Ubuntu Linux Text-to-Speech

Introduction

Using Festival Text-to-Speech in Ubuntu doesn't work after the install. Here are some steps I took to fix it. Also, some changes to make it useful in everyday work.

Getting Festival to Work

Festival is the free text-to-speech engine that is extremely popular.

Here's how to get it:

sudo apt-get install festival

Here's how to test it:

echo "hello world"|festival --tts

You may see this error:

Linux: can't open /dev/dsp

If so, add the following lines to your .festivalrc file:

(Parameter.set 'Audio_Command "aplay -q -c 1 -t raw -f s16 -r $SR $FILE")
(Parameter.set 'Audio_Method 'Audio_Command)

Getting it to read the clipboard

Now, if you want it to read info from your clipboard, install this:

sudo apt-get install xclip

And type this:

xclip -o|festival --tts

Now, you can go a step further and create a shortcut key for reading text. Here's a good one:

#!/bin/bash
 
#This script reads the information from the clipboard outloud.
 
#Look for festival being run.
running=$(pgrep festival)
 
if [ -z $running ]
then
    #read it
    xclip -o|festival --tts
else
    #kill it
    killall festival;killall aplay;sleep .1;killall aplay
fi

I call it talk.sh. Be sure to do a chmod +x talk.sh to it.

Assigning a Shortcut

Now, to assign to a shortcut key. I'm using Ubuntu which uses GNOME. if you use something else..you're on your own. Otherwise, click System->Keyboard Shortcuts. Then add the path to the script and assign a shortcut.

I assigned it to the Windows-A keystroke. You can click it once to start and again to stop. Unfortunately, the script assumes you only have one instance of festival.

Adjusting the Playback Speed

If you want it to read faster, change the .festivalrc file:

(Parameter.set 'Audio_Command "aplay -q -c 1 -t raw -f s16 -r $(($SR*140/100)) $FILE")

The 140/100 means 140% of original speed which seems about right to me for most texts.

Improving Voice (Ubuntu 12)

The default voices in Festival do not sound great.
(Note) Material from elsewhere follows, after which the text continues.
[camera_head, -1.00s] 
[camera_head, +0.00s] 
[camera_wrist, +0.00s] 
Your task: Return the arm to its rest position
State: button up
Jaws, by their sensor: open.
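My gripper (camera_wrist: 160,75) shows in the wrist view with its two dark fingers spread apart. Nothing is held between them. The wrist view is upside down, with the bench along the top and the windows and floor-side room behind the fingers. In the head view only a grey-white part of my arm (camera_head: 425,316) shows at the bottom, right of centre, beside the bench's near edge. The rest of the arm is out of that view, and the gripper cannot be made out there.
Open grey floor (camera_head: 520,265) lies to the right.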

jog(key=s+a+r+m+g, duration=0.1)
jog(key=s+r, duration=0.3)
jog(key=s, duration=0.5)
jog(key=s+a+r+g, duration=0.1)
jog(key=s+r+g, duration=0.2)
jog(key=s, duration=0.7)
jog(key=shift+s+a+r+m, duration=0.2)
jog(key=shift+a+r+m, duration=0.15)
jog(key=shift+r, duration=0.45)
Try downloading the cmu_us_slt_arctic_hts.tar_.gz found below. This is tar.gz file. Here's how to install it:

  1. tar xvzf cmu_us_slt_arctic_hts.tar_.gz
  2. sudo mv cmu_us_slt_arctic_hts /usr/share/festival/voices/english/
  3. Update /usr/share/festival/voices.scm to have cmu_us_slt_arctic_hts at the top (Hint: look for the work "kal" in the file)
(defvar default-voice-priority-list
'(cmu_us_slt_arctic_hts
kal_diphone
cmu_us_bdl_arctic_hts
cmu_us_jmk_arctic_hts
...

Improving Voices (Ubuntu 10)

The above instructions may not work in Ubuntu 10..instead, try this:

Here's a bash script to add new voices. These are the best I could find anywhere:

#Setup
cd
dir=nitech_us
mkdir $dir
cd $dir
 
#Download the voices
for voice in awb bdl clb rms slt jmk
do
  wget "http://hts.sp.nitech.ac.jp/archives/2.0.1/festvox_nitech_us_"$voice"_arctic_hts-2.0.1.tar.bz2"
done
 
#Unpack
tar xvf *.bz2
 
#Install
sudo mkdir -p /usr/share/festival/voices/us
sudo mv lib/voices/us/* /usr/share/festival/voices/us/
sudo mv lib/hts.scm /usr/share/festival/hts.scm

Setting a Default Voice

The default voice in Festival is configurable, but it doesn't seem to work. It was necessary to change /usr/share/festival/voices.scm directly. Simply update the default-voice-priority-list. It should like something like this:

(defvar default-voice-priority-list
'(nitech_us_slt_arctic_hts
kal_diphone
cmu_us_bdl_arctic_hts
cmu_us_jmk_arctic_hts
cmu_us_slt_arctic_hts
cmu_us_awb_arctic_hts
; cstr_rpx_nina_multisyn ; restricted license (lexicon)
; cstr_rpx_jon_multisyn ; restricted license (lexicon)
; cstr_edi_awb_arctic_multisyn ; restricted license (lexicon)
; cstr_us_awb_arctic_multisyn
ked_diphone
don_diphone
rab_diphone
en1_mbrola
us1_mbrola
us2_mbrola
us3_mbrola
gsw_diphone ;; not publically distributed
el_diphone
)
"default-voice-priority-list
List of voice names. The first of them available becomes the default voice.")

Notice how I put nitech_us_slt_arctic_hts at the top. This is my favorite voice.